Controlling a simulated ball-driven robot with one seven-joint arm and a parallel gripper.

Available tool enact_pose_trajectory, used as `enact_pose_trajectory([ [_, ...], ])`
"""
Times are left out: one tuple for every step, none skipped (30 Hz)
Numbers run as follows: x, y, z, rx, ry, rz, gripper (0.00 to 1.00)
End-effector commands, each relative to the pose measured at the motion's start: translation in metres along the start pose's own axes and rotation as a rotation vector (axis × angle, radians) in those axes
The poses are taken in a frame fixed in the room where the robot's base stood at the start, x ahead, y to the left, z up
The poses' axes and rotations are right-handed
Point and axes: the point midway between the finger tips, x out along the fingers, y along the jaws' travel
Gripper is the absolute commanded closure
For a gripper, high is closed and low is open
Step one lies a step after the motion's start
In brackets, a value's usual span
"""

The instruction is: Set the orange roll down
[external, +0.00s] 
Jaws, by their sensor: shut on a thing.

WHAT YOU ARE ASKED TO DO: Retype, exactly and in full, the lines above from the one containing "Available tool enact_pose_trajectory, used" through the one containing "Numbers run as".

REPLY TO THE EXERCISE:
Available tool enact_pose_trajectory, used as `enact_pose_trajectory([ [_, ...], ])`
"""
Times are left out: one tuple for every step, none skipped (30 Hz)
Numbers run as follows: x, y, z, rx, ry, rz, gripper (0.00 to 1.00)

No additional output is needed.